- Given problem
Type again, exactly, the lines below from the start through the line that includes "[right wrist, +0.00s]".

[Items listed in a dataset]
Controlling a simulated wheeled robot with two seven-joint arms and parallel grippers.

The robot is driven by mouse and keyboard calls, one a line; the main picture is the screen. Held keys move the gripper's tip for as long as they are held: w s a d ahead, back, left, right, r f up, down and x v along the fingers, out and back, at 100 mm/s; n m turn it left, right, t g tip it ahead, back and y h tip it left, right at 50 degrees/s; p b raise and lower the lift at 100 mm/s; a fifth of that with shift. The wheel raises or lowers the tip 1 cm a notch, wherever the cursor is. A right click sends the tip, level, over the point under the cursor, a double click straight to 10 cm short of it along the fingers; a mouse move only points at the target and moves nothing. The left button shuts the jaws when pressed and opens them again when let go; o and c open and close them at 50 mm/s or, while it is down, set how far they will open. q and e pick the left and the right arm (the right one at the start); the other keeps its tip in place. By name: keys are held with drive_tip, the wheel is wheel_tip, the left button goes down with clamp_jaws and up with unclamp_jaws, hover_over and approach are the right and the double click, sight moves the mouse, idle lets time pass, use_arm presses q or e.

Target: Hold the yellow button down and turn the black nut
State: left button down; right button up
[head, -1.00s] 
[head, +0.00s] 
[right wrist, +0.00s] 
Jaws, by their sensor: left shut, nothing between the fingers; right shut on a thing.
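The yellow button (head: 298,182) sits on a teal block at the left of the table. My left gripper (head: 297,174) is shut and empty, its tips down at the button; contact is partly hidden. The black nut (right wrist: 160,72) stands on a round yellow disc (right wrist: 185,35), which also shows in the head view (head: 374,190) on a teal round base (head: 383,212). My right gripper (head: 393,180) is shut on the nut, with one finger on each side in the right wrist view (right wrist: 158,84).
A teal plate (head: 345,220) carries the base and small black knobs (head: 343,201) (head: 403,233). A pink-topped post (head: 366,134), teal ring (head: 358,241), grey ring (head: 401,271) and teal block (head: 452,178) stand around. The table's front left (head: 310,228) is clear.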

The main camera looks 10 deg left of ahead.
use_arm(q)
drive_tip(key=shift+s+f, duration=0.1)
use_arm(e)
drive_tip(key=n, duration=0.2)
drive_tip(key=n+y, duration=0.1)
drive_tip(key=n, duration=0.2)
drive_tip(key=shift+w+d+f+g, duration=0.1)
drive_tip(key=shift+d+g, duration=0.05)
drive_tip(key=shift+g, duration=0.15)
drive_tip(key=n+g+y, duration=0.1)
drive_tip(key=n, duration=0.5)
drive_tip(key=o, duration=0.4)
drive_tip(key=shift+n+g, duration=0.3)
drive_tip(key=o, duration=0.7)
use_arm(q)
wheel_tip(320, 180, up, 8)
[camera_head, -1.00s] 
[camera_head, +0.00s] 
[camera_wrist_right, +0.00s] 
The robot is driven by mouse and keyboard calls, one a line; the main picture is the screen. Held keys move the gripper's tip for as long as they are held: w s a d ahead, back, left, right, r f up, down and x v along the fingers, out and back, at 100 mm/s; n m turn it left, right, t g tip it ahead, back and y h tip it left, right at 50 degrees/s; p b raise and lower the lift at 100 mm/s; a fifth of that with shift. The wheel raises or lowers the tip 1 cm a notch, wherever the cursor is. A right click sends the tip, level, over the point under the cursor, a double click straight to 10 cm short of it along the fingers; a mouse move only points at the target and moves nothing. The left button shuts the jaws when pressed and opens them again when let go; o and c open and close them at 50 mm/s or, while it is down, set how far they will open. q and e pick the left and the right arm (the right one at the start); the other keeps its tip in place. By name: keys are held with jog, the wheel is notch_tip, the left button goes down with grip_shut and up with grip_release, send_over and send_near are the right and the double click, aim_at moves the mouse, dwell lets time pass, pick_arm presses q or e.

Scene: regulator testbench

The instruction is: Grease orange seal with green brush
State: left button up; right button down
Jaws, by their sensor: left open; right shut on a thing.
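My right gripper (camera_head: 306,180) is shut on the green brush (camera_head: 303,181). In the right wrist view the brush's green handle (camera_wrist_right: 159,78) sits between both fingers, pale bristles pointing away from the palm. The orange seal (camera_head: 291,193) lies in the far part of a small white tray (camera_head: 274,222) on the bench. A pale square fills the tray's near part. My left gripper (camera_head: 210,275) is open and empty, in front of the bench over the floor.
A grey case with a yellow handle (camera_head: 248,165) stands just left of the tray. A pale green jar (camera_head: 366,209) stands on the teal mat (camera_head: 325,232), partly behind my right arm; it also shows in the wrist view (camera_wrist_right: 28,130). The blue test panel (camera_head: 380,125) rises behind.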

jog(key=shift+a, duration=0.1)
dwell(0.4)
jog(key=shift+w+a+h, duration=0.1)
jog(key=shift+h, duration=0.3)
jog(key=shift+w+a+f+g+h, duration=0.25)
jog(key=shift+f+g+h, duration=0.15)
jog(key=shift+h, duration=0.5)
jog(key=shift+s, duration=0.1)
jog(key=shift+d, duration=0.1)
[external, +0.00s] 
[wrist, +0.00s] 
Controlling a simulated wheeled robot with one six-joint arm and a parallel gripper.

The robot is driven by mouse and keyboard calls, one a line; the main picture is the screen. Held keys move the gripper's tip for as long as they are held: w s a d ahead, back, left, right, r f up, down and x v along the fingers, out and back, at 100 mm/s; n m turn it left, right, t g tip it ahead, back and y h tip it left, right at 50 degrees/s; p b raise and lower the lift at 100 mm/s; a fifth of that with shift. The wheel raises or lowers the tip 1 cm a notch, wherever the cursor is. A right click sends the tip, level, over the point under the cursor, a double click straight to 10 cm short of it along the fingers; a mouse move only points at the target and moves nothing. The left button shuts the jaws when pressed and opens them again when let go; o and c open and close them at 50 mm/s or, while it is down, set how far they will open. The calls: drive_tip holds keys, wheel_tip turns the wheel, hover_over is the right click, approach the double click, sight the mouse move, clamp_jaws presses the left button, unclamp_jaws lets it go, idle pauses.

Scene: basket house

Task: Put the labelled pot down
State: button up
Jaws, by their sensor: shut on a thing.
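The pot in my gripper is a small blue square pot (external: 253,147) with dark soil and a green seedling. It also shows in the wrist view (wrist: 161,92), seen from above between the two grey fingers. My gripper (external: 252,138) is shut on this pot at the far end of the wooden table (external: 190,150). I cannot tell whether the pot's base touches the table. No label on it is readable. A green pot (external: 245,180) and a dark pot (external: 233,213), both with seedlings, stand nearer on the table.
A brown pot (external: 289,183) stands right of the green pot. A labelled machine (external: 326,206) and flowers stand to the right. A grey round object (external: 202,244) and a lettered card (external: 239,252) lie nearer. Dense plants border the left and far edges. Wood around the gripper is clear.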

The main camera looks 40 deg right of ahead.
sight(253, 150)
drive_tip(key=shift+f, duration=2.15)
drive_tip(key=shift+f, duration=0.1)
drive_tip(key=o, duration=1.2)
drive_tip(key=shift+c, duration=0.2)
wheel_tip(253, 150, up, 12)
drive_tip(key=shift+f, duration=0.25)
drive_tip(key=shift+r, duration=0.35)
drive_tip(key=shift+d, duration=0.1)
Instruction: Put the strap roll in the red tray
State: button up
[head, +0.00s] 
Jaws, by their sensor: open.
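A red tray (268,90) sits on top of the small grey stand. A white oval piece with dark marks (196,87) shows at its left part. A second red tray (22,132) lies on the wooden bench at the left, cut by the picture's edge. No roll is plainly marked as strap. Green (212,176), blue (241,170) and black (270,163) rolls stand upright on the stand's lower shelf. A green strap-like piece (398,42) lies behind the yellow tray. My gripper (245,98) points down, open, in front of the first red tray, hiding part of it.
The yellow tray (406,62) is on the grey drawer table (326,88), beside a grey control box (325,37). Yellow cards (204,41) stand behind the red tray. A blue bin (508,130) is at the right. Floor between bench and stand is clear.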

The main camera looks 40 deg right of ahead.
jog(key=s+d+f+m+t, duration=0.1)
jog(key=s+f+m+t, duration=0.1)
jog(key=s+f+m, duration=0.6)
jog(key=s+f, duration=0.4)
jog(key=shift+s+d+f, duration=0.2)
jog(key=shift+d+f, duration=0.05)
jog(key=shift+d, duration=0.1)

- Output of the exercise
Controlling a simulated wheeled robot with two seven-joint arms and parallel grippers.

The robot is driven by mouse and keyboard calls, one a line; the main picture is the screen. Held keys move the gripper's tip for as long as they are held: w s a d ahead, back, left, right, r f up, down and x v along the fingers, out and back, at 100 mm/s; n m turn it left, right, t g tip it ahead, back and y h tip it left, right at 50 degrees/s; p b raise and lower the lift at 100 mm/s; a fifth of that with shift. The wheel raises or lowers the tip 1 cm a notch, wherever the cursor is. A right click sends the tip, level, over the point under the cursor, a double click straight to 10 cm short of it along the fingers; a mouse move only points at the target and moves nothing. The left button shuts the jaws when pressed and opens them again when let go; o and c open and close them at 50 mm/s or, while it is down, set how far they will open. q and e pick the left and the right arm (the right one at the start); the other keeps its tip in place. By name: keys are held with drive_tip, the wheel is wheel_tip, the left button goes down with clamp_jaws and up with unclamp_jaws, hover_over and approach are the right and the double click, sight moves the mouse, idle lets time pass, use_arm presses q or e.

Target: Hold the yellow button down and turn the black nut
State: left button down; right button up
[head, -1.00s] 
[head, +0.00s] 
[right wrist, +0.00s] 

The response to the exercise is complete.